With a database full of interesting data the final step was to make the contents available via HTTP. The solution to this is tlapid which connects to the database and listens for client requests which it responds to with JSON documents given that the requests are valid.

I do not do any pretty-print formatting of the JSON, because I feel it is better to save the extra bytes of data and avoid discussions regarding what amount of whitespace should be used for indentation to qualify as "pretty". I would much rather make people aware of tools such as jq for visually inspecting the information.

The API server has rate limit support based on golang.org/x/time/rate, so going past the configured limits will result in an HTTP 429 response. This is mainly to protect the database backend from a misbehaving client.
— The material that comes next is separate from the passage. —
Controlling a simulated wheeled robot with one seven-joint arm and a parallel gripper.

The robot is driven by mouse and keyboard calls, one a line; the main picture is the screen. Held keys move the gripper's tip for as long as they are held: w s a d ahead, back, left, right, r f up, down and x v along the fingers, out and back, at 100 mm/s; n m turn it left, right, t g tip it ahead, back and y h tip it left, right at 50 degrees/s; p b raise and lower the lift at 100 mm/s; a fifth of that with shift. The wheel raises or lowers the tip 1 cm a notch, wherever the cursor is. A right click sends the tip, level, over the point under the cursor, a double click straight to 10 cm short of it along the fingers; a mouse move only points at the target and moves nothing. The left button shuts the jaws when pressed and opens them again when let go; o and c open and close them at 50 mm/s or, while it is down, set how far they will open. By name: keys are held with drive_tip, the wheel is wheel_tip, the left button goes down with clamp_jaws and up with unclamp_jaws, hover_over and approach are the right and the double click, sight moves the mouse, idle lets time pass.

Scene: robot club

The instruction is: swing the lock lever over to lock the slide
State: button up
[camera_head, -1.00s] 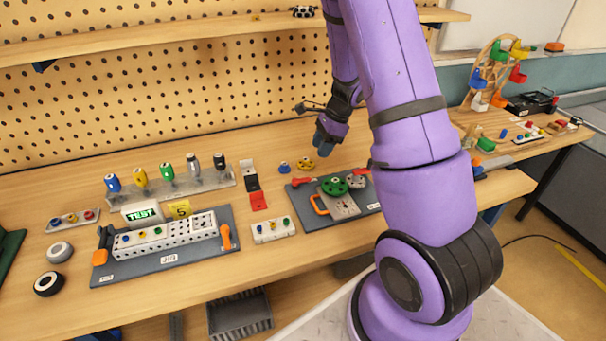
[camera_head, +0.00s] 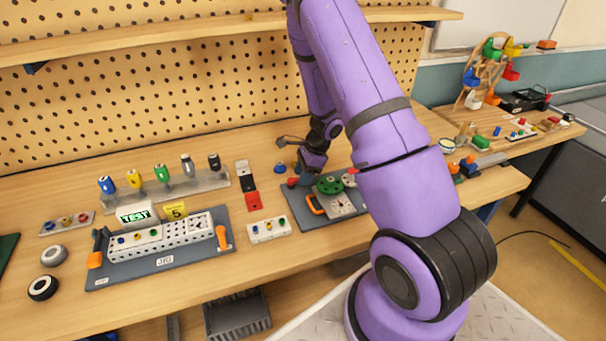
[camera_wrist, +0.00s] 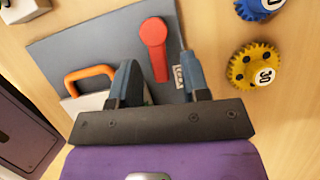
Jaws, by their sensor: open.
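The red lock lever (camera_wrist: 154,48) lies on a dark grey board (camera_wrist: 85,40) in the wrist view, beside a small label. My gripper (camera_wrist: 157,65) is open, its blue fingers on either side of the lever's lower end; I cannot tell whether they touch it. The orange handle (camera_wrist: 90,74) of the slide (camera_wrist: 88,102) is left of the fingers, and the slide is partly hidden by my gripper. In the head view my gripper (camera_head: 304,178) is over the board's back left corner. There, a red end of the lever (camera_head: 292,182) shows, with the slide's plate (camera_head: 342,206) and green gear (camera_head: 329,185) nearby.
A yellow gear (camera_wrist: 254,67) and a blue gear (camera_wrist: 258,8) lie right of the board in the wrist view. In the head view a white block with coloured pegs (camera_head: 268,230) stands left of the board, and a jig board (camera_head: 160,262) lies farther left.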

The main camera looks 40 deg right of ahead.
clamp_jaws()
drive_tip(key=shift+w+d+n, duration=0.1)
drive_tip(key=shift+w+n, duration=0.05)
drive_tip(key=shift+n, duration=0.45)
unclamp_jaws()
For dealing with TLS certificates I found the golang.org/x/crypto/acme/autocert module that allows me to easily utilize Let's Encrypt certificates with a minimal amount of work.

Since a client request results in multiple SQL queries the server also uses transactions to not see any changes to the database committed during a given request. Specifically the transaction is requested with the Repeatable Read isolation level, which has additional guarantees in PostgreSQL as described here.

Monitoring

To get some whitebox monitoring going for the API server I use the expvar module which is natively supported by Datadog.

Testing out the API

The code is currently running at https://tlapi.sigterm.se, here are some example queries:

# Fetching the current top 10 list:
$ curl -s https://tlapi.sigterm.se/sites | jq .

# Fetching a top list with specific starting point and number of results:
$ curl -s 'https://tlapi.sigterm.se/sites?start=10&count=2' | jq .

# Fetching information based on site name:
$ curl -s https://tlapi.sigterm.se/site/google.com | jq .

# Fetching information based on rank placement:
$ curl -s https://tlapi.sigterm.se/rank/1 | jq .

Code

All the code is available on GitHub at eest/tranco-list-api.